[YOUR OBJECTIVE]
The listing below is the input. Say how many of its lines contain "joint", giving the number alone.
** Start of RECORDS SHOWN **
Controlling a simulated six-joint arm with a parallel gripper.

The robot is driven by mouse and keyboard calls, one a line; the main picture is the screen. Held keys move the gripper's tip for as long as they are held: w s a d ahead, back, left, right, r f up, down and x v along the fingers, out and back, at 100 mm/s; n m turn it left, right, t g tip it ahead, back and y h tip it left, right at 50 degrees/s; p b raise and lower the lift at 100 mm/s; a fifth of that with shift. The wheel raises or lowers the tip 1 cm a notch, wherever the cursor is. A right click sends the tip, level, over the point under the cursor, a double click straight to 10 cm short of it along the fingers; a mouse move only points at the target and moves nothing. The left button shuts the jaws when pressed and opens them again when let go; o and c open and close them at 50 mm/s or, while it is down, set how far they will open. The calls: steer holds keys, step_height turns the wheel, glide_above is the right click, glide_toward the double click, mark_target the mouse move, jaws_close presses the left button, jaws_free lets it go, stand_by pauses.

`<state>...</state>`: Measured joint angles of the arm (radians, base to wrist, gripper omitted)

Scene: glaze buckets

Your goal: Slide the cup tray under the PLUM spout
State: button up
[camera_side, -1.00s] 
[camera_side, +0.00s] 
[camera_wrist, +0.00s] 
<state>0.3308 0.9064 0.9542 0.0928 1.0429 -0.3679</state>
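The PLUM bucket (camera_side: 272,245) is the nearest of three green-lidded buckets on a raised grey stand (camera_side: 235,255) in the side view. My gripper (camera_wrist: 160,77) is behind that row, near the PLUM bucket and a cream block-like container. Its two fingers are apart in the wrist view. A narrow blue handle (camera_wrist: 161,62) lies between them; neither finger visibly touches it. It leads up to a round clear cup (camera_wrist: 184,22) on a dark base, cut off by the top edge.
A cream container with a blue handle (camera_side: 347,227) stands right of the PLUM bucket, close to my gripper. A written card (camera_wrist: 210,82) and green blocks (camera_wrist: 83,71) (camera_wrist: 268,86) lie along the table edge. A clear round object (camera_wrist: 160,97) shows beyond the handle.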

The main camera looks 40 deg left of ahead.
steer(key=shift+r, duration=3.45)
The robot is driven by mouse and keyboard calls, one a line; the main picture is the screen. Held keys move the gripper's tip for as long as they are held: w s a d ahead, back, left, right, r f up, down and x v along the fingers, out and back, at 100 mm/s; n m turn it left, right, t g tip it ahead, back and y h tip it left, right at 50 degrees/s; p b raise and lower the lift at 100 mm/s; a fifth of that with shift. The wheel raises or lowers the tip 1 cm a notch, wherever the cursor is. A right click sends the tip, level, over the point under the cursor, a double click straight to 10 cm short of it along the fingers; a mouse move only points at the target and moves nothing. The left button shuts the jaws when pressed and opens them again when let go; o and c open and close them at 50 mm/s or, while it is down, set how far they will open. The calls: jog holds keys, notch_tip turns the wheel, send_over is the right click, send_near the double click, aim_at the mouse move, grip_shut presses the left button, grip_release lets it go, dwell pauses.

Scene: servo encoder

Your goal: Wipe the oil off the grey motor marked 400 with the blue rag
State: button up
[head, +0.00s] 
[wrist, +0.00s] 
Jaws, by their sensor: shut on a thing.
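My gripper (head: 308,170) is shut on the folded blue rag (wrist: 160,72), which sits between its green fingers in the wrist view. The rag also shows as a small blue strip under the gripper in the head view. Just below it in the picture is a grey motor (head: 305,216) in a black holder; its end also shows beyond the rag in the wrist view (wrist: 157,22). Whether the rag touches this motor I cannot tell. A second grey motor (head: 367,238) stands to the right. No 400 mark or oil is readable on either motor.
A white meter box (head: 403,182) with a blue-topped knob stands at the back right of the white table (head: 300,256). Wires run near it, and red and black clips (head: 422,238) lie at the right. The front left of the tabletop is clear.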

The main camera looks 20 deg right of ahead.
** End of RECORDS SHOWN **
[ANSWER TO THE TASK]
2